A repeat positioning, scanning tunneling microscope based on a straight-push piezoelectric nanopositioner

Abstract In this paper, we develop a repeat positioning, scanning tunneling microscope (STM), whose core component is a new straight-push piezoelectric nanopositioner. The special rigid frame structure and straight-push stepping method of this nanopositioner ensure that there is no lateral deviation while it is stepping. It has a smaller volume and a lower driving voltage than that of traditional piezoelectric nanopositioners with the same load capacity. The test results show that its threshold voltage is only 4 V. Additionally, when the driving signal frequency is constant, its step size and the amplitude of the driving signal show a linear relationship. Moreover, when the driving signal amplitude is constant, the velocity and driving signal frequency of the nanopositioner also show a linear relationship.

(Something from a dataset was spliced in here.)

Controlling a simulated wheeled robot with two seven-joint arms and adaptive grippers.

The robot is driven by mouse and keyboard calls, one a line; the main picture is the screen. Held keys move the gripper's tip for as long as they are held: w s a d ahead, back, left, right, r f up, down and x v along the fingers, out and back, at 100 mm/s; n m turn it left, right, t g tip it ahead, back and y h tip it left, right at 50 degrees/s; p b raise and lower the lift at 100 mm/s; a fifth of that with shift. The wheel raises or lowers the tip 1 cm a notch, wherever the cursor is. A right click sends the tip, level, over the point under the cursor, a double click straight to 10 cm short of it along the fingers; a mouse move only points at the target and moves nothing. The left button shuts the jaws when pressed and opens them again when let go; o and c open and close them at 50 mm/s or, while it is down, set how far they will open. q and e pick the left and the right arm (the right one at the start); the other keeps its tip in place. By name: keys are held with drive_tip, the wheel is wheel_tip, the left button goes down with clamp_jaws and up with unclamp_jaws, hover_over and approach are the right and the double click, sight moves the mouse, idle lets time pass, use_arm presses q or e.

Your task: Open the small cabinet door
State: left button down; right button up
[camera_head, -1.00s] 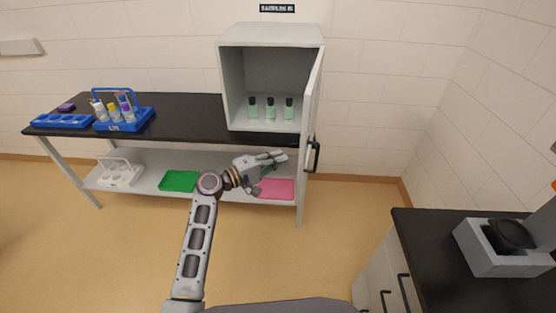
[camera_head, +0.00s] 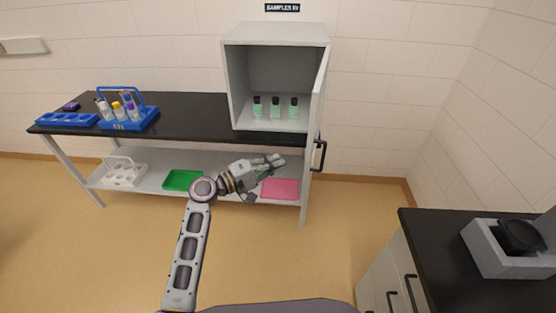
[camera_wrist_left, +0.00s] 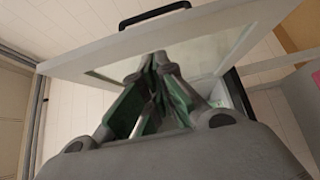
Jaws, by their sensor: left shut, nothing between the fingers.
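The small grey cabinet (camera_head: 277,37) stands on the right end of the black-topped bench. Its door (camera_head: 319,90) is swung wide open, hinged on the right and seen nearly edge-on, with a black handle (camera_head: 319,156) on its outer face. Several green-filled vials (camera_head: 275,108) stand inside. My left gripper (camera_head: 277,160) is shut and empty, below and in front of the cabinet, left of the door's lower edge. In the left wrist view my left gripper (camera_wrist_left: 158,62) points toward the door (camera_wrist_left: 105,48) and its handle (camera_wrist_left: 155,14); I cannot tell whether they touch. My right gripper is not in view.
The bench top (camera_head: 190,120) holds a blue tube carrier (camera_head: 128,122) and a blue rack (camera_head: 66,120). Its lower shelf holds a white carrier (camera_head: 124,174), a green tray (camera_head: 183,180) and a pink tray (camera_head: 280,188). A black counter (camera_head: 440,250) stands at the right. Floor between is clear.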

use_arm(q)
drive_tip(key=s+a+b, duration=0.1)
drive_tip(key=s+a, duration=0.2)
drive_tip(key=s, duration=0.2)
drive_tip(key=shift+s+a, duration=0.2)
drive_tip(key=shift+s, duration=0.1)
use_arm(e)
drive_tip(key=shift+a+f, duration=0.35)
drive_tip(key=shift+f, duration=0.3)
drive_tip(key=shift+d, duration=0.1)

In addition, the small STM (diameter less than 10 mm, length less than 50 mm) designed on the basis of this nanopositioner can work at full low-voltage. The STM’s high-resolution images and repeatable positioning performance are demonstrated in detail in this article. When the STM moves back and forth along the Z direction at a millimeter-scale distance, its positioning deviation in the same area of the sample is less than 30 nm. The capacity of the STM is very important for tracking and observing the different characteristics of some samples in different test conditions and is also significant for applications such as multi-tip collaborative work.